🔍 At a Glance
Despite selling oil, Gokul Agro isn’t in the business of hype. While Patanjali & Adani Wilmar are busy printing ads, this Gujarat-based company quietly grew profits at 67% CAGR over 5 years, achieved 27% ROE, and clocked nearly ₹19,550 Cr in FY25 revenue. At just 18.4x P/E, it may be one of the most underpriced edible oil giants in the market.
1. ✨ Introduction With Hook
If you’ve ever bought oil in India, you’ve probably heard of Fortune, Saffola, or that Baba-wala brand with unverified yoga claims. But Gokul Agro? Chances are you haven’t.
That might be your biggest blind spot.
Because while the big brands are shouting, Gokul is stacking profits, compounding earnings faster than your inflation-adjusted food bill. And the stock? Up 81% CAGR over 5 years.
2. 🌍 Business Model — WTF Do They Even Do?
Gokul Agro is in the manufacturing and processing of:
- Edible Oils: Soybean, cottonseed, sunflower, palmolein, groundnut, etc.
- Vanaspati: Brands include Richfield and Puffpride
- Non-Edible Oils & De-oiled Cakes: Used for animal feed & export
- Own Brands: Vitalife, Mahek, Zaika in edible oils
Facilities in Gandhidham, Gujarat with logistics & warehousing backbone to support large exports.
Essentially, it’s the backbone of the oil supply chain, not just the shiny bottle on your kirana shelf.
3. 📊 Financials Overview — Profit, Margins, ROE, Growth
Metric | FY20 | FY25 | CAGR |
---|---|---|---|
Revenue | ₹5,586 Cr | ₹19,551 Cr | 28% |
Net Profit | ₹19 Cr | ₹246 Cr | 67% |
ROE | 7.6% | 27% | ✅ |
ROCE | 20% | 34.2% | ✅ |
EPS | ₹1.41 | ₹16.64 | 67% CAGR |
Margins have remained low (2–3%) due to high-volume, low-margin biz. But the scale covers it.
4. 💸 Valuation — Is It Cheap, Meh, or Crack?
- Current P/E: 18.4x
- Peer Median P/E: ~28x
- Fair Value Range (based on 25–30x sustainable EPS of ~₹16): ₹400 – ₹480
For a company with:
- Better ROE than Patanjali
- Higher 5Y profit CAGR than Marico
- Faster revenue growth than Adani Wilmar
…this valuation is still on the diet plan.
5. 🚀 What’s Cooking — News, Triggers, Drama
- FIIs have started entering — 1.5% stake now
- New KMPs appointed for faster disclosures
- Cash flow improving dramatically — ₹467 Cr CFO in FY25
- Zero dividends — but reinvestment is working
No Adani-level drama.
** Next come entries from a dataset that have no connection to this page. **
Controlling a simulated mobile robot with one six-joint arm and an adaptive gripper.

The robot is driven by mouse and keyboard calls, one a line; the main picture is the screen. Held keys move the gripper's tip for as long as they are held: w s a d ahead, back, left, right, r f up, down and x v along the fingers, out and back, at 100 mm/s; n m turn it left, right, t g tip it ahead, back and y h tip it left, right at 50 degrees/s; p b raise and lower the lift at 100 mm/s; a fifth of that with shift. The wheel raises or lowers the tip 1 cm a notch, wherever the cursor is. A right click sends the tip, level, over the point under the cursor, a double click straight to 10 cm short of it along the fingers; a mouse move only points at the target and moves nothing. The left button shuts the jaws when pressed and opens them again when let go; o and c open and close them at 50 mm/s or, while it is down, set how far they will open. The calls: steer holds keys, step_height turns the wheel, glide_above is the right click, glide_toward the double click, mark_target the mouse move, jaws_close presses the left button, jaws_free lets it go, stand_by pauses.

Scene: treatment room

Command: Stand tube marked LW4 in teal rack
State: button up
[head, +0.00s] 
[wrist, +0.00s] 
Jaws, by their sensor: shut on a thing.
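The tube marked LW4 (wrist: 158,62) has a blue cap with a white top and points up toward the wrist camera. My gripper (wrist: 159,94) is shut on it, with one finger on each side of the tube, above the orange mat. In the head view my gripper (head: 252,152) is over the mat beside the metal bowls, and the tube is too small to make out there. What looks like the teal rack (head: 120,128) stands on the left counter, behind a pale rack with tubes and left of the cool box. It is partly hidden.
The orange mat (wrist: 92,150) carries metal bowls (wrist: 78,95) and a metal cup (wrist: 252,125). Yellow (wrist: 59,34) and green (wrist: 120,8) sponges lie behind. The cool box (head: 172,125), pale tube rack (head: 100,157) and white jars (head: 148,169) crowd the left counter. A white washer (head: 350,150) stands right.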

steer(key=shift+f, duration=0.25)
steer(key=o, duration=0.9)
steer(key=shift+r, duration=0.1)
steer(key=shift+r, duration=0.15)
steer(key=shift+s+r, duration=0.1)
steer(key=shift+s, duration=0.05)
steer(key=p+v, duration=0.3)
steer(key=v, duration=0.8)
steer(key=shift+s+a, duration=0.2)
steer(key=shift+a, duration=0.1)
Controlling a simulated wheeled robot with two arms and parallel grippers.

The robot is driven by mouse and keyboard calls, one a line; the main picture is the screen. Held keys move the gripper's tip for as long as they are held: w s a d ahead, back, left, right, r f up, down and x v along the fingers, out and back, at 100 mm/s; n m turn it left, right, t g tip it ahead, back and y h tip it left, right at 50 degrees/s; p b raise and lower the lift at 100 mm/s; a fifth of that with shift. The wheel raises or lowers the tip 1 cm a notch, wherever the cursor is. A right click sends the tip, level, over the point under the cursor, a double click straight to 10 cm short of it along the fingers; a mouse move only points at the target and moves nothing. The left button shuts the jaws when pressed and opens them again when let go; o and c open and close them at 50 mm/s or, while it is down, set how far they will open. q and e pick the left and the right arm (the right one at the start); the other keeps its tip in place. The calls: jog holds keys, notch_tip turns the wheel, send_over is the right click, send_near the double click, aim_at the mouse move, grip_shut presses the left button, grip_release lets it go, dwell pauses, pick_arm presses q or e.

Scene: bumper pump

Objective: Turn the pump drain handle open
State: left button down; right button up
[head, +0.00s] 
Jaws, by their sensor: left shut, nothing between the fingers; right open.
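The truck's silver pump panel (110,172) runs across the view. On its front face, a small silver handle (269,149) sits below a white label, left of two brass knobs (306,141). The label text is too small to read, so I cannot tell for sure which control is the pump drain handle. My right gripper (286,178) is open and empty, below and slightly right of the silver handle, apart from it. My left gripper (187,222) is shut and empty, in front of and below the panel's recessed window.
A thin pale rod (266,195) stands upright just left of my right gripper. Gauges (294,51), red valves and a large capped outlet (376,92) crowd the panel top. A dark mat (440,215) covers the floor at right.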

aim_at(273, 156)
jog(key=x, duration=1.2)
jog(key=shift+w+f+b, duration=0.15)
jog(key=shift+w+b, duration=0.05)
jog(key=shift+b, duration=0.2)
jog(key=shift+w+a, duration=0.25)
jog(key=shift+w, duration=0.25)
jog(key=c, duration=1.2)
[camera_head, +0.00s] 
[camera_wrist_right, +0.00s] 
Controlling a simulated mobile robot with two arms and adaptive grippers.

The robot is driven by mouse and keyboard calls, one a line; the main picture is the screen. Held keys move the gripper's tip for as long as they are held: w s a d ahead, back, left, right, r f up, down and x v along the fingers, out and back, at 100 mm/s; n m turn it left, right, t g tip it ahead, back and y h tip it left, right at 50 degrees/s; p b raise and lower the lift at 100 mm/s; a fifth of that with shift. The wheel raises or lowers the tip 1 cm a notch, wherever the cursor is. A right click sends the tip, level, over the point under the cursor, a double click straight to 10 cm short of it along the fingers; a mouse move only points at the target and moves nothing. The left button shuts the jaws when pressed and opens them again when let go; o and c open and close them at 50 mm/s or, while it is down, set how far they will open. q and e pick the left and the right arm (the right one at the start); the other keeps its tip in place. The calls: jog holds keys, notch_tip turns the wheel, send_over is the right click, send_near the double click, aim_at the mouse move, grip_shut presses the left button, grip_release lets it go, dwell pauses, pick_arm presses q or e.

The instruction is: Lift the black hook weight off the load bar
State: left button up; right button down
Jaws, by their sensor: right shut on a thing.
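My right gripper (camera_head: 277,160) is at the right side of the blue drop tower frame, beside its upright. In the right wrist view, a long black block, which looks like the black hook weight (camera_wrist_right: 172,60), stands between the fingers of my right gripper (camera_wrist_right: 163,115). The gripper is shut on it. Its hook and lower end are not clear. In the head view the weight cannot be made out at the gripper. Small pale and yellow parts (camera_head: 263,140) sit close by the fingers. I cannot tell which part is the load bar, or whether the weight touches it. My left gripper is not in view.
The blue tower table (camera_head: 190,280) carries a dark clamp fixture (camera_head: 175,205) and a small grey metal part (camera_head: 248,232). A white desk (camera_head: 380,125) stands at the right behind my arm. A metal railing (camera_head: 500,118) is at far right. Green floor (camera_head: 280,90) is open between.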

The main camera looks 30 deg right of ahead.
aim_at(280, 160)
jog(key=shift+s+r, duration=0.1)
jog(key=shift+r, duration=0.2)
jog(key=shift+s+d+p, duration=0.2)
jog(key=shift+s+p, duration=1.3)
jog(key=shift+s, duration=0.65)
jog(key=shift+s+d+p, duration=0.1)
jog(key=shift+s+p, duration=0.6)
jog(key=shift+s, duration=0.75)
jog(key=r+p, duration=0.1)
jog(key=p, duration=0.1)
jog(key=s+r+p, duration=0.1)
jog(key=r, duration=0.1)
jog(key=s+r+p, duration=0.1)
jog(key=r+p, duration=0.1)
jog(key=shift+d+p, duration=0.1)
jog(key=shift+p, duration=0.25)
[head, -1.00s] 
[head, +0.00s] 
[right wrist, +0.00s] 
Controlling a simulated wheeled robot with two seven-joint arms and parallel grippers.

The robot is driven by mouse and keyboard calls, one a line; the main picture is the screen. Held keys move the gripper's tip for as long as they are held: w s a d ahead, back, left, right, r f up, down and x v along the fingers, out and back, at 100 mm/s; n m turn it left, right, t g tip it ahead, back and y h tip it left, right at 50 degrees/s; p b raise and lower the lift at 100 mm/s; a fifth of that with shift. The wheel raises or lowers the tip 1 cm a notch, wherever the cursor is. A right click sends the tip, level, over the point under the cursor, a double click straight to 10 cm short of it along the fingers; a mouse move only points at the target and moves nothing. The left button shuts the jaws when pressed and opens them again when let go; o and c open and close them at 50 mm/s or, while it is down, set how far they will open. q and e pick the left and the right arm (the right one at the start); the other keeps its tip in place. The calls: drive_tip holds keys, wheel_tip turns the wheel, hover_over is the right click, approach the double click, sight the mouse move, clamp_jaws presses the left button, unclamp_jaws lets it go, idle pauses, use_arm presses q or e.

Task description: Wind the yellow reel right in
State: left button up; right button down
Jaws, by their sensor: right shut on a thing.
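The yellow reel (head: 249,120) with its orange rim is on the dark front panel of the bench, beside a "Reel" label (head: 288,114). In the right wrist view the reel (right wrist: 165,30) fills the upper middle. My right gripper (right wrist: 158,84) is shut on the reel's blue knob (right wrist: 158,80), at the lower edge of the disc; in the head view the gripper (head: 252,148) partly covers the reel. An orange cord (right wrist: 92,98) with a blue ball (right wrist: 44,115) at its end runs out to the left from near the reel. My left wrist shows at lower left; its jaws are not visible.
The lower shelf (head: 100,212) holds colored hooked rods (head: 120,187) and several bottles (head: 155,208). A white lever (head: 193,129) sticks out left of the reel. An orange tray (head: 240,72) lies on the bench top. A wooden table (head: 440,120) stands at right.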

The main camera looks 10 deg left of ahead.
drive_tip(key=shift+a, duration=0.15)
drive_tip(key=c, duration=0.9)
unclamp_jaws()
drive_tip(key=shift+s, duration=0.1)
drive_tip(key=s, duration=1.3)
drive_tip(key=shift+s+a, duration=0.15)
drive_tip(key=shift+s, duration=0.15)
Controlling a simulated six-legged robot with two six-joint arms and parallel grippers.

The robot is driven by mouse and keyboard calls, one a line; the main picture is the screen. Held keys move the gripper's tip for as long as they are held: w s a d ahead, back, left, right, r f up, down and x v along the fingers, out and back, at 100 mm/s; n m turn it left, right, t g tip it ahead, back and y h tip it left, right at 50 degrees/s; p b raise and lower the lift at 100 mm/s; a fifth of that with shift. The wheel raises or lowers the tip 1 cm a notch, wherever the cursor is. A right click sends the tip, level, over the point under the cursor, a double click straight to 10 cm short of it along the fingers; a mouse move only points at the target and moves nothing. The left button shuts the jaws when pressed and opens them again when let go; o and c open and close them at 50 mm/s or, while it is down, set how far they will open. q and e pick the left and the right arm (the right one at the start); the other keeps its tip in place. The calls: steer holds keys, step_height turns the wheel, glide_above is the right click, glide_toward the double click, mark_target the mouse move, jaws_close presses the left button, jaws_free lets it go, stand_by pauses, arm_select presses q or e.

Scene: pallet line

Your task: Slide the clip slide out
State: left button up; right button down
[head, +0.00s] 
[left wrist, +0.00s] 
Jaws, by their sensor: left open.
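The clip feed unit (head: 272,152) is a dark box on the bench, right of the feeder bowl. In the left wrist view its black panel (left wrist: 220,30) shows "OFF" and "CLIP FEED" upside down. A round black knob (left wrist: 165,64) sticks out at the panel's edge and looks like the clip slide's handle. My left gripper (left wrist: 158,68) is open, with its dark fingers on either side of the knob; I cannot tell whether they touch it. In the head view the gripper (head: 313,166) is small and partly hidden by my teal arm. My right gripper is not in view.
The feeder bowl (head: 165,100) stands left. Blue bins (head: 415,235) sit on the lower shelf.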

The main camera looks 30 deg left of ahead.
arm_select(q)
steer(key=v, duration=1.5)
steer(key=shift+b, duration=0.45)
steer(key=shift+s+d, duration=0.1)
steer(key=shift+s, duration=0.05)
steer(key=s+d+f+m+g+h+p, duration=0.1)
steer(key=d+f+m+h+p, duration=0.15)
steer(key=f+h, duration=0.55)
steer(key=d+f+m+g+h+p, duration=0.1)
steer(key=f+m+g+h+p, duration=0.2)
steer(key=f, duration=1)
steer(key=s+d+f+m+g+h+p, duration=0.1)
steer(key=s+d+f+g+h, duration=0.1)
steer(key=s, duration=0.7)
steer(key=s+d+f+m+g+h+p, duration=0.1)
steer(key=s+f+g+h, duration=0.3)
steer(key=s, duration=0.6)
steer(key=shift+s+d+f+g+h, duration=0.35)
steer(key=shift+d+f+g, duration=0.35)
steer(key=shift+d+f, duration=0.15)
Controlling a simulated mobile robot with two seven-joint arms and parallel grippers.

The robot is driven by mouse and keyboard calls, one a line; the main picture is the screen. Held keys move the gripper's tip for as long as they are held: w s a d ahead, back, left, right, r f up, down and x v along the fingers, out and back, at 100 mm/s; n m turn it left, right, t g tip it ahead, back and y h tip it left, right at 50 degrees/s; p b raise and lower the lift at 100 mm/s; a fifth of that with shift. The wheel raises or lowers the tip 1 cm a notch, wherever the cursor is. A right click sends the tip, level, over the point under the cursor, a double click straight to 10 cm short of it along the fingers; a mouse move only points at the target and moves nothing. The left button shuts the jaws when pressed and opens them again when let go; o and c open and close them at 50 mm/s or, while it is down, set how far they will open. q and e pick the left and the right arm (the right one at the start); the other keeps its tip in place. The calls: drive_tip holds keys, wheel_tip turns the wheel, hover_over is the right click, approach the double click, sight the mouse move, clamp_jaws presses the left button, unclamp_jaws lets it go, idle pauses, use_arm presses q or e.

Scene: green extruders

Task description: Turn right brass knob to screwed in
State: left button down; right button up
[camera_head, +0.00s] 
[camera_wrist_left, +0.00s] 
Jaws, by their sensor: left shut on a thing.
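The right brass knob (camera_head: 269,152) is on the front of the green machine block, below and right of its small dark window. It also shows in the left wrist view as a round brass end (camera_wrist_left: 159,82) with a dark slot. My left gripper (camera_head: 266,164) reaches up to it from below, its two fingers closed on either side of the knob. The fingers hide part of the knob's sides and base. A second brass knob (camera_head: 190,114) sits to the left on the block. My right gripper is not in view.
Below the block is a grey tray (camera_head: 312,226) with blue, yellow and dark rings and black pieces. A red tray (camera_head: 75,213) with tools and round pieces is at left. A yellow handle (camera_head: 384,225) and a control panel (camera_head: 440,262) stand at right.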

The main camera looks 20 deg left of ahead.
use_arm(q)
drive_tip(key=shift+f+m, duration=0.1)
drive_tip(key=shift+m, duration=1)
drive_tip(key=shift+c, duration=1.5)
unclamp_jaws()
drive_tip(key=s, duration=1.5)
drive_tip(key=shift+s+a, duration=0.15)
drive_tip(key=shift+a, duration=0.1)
No Baba-level controversy. Just boring execution.
6. 📈 Balance Sheet — How Much Debt, How Many Dreams?
Year | Borrowings | Reserves |
---|---|---|
FY20 | ₹317 Cr | ₹229 Cr |
FY25 | ₹544 Cr | ₹1,006 Cr |
- Debt is manageable, especially with profits catching up
- Net Debt-to-Equity = ~0.5x
- Assets grown to ₹4,080 Cr from ₹1,459 Cr in FY20
7. 💰 Cash Flow — Sab Number Game Hai
- FY25 CFO: ₹467 Cr
- Capex: ₹217 Cr
- Free Cash Flow = ₹249 Cr
Company has turned around its OCF from just ₹60 Cr in FY22 to nearly ₹470 Cr now.
8. Ratios — Sexy or Stressy?
Metric | FY25 |
---|---|
ROE | 27% |
ROCE | 34.2% |
Inventory Days | 37 |
Debtor Days | 10 |
Cash Conv. Cycle | 1 day |
Interest Coverage | 4.5x+ |
All ratios point to tight operations and clean working capital.
9. 📉 P&L Breakdown — Show Me the Money
- FY25 Revenue: ₹19,551 Cr
- Gross Profit: ₹528 Cr (3% OPM)
- Net Profit: ₹246 Cr
- EPS: ₹16.6
No frills, no noise — just massive volumes and efficient throughput.
10. 📅 Miscellaneous — Shareholding, Promoters, KMP
Holder | Stake (Mar’25) |
---|---|
Promoters | 73.67% |
FIIs | 1.51% |
DIIs | 0.04% |
Public | 24.77% |
- KMP updates done in May 2025
- Clean, stable promoter holding with marginal FII entry = good sign
🔫 EduInvesting Verdict™
If you’re looking for:
- A debt-light business
- Boring but consistent execution
- Undervalued edible oil sector play
- 67% profit CAGR — not a typo
Then Gokul Agro deserves a seat at your watchlist (or kitchen shelf).
At current levels, this is one of those rare FMCG-agri hybrids with real profit, real growth, and zero baba branding.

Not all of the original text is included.